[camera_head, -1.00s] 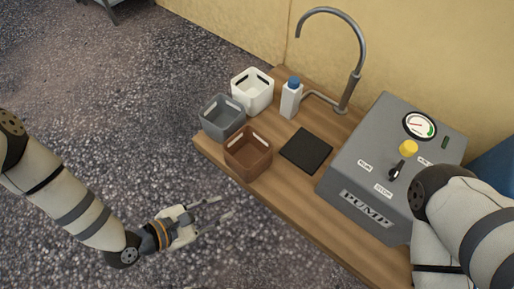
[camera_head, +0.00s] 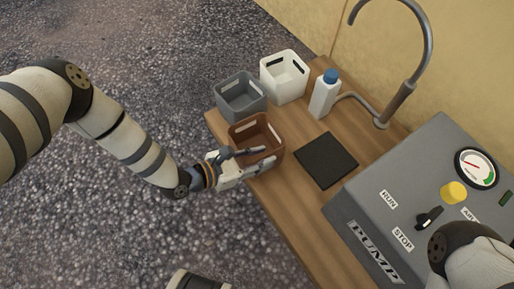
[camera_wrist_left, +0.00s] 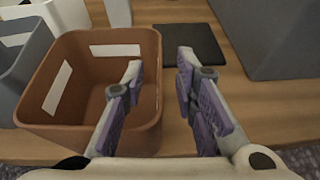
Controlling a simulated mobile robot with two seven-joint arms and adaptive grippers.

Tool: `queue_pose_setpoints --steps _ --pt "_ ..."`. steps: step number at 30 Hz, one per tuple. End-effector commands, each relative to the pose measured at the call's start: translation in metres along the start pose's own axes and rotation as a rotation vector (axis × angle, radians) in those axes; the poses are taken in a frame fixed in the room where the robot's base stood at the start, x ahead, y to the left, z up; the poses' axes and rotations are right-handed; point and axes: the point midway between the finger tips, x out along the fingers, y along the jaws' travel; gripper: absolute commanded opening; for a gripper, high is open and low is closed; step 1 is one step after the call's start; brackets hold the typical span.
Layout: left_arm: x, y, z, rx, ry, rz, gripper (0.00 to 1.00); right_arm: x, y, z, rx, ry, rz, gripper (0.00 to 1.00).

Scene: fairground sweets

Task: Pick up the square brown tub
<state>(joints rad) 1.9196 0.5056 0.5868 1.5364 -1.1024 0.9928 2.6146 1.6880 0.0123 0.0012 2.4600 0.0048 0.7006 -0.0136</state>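The square brown tub (camera_head: 270,128), open on top with slots in its walls, stands upright at the table's near left edge. It also shows in the left wrist view (camera_wrist_left: 85,130). My left gripper (camera_head: 267,155) is at the tub's near side, fingers spread. In the left wrist view my gripper (camera_wrist_left: 160,62) has one finger over or inside the tub and the other outside its right wall, so the wall lies between them. I cannot tell whether either finger touches it. My right gripper is out of view; only part of that arm shows at lower right.
A grey tub (camera_head: 241,100) and a white tub (camera_head: 285,78) stand just behind. A blue-capped bottle (camera_head: 323,98), a tap (camera_head: 398,100), a black mat (camera_head: 326,160) and a grey pump box (camera_head: 400,180) share the wooden table (camera_head: 290,205).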

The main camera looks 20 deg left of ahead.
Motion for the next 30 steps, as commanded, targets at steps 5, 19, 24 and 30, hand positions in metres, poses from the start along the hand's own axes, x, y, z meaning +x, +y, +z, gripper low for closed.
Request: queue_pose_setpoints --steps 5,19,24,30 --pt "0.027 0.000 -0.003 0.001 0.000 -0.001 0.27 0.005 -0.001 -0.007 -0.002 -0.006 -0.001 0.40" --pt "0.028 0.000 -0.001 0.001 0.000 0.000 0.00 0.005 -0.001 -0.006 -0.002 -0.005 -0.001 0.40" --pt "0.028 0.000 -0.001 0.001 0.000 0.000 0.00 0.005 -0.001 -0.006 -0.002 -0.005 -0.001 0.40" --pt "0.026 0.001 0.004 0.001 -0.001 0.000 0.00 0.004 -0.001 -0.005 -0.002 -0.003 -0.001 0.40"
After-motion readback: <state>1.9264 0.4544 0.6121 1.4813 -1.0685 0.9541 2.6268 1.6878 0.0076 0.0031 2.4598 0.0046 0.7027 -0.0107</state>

[Prompt] Copy each line above that contains the string "ahead".

[Response]
Tool: `queue_pose_setpoints --steps _ --pt "_ ..."`. steps: step number at 30 Hz, one per tuple. End-effector commands, each relative to the pose measured at the call's start: translation in metres along the start pose's own axes and rotation as a rotation vector (axis × angle, radians) in those axes; the poses are taken in a frame fixed in the room where the robot's base stood at the start, x ahead, y to the left, z up; the poses' axes and rotations are right-handed; point and axes: the point midway between the finger tips, x out along the fingers, y along the jaws' travel; gripper: absolute commanded opening; for a gripper, high is open and low is closed; step 1 is one step after the call's start; brackets hold the typical span.
The main camera looks 20 deg left of ahead.

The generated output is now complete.